§ **Task goal**:
In the data below, find every line that has the string "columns", and copy it.

§ **Material**:

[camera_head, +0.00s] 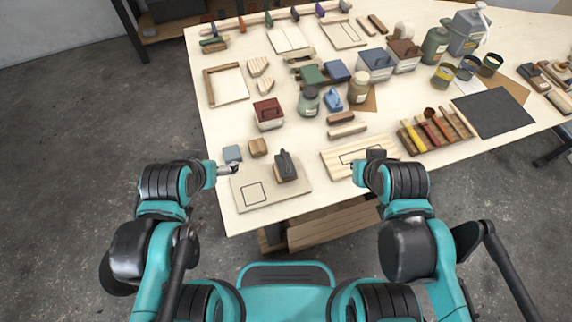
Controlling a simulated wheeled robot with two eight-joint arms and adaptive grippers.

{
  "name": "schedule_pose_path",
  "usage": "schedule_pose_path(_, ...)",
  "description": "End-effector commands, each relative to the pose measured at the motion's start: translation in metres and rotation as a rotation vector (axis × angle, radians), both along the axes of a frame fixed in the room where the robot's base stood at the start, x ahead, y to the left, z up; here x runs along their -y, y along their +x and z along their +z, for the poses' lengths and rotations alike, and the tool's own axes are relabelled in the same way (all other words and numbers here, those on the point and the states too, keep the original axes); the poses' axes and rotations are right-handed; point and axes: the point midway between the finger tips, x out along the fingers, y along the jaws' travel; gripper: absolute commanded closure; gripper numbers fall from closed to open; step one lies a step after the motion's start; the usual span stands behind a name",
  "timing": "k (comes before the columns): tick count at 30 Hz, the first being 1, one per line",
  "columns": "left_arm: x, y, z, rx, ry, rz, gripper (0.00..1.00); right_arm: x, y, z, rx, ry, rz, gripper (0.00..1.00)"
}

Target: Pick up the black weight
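A black weight (286,167), a dark block with a raised top, stands on a pale wooden board (238,194) at the table's front edge. The board has a dark square outline left of the weight. My left gripper (232,168) is at the board's left side, apart from the weight. My right gripper (354,171) is to the right of the weight, over the front edge of a second board (335,161). Both grippers are too small to tell open from shut. Neither touches the weight.
A blue-grey block (232,153) and a brown block (258,147) lie behind the left gripper. A red-topped box (268,113) and jars stand farther back. A tray of colored tools (436,131) lies right. The outlined square is bare.

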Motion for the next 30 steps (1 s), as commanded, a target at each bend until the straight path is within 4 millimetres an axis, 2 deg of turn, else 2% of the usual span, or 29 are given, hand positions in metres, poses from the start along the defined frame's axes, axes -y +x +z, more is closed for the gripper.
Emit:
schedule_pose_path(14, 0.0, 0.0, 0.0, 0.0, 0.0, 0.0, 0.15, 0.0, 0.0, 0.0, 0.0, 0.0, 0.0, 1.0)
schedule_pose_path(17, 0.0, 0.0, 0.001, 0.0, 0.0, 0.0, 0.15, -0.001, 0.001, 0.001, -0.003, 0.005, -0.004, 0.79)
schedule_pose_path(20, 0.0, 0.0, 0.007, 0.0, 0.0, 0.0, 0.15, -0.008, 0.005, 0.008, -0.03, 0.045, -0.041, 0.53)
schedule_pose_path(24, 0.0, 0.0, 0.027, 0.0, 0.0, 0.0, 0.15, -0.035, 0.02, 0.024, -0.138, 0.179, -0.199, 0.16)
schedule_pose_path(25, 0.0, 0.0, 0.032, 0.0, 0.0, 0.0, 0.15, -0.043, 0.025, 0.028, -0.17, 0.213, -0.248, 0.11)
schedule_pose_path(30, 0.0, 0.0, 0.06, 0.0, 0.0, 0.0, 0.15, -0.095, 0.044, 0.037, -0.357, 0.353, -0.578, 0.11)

§ **Exercise solution**:
  "timing": "k (comes before the columns): tick count at 30 Hz, the first being 1, one per line",
  "columns": "left_arm: x, y, z, rx, ry, rz, gripper (0.00..1.00); right_arm: x, y, z, rx, ry, rz, gripper (0.00..1.00)"

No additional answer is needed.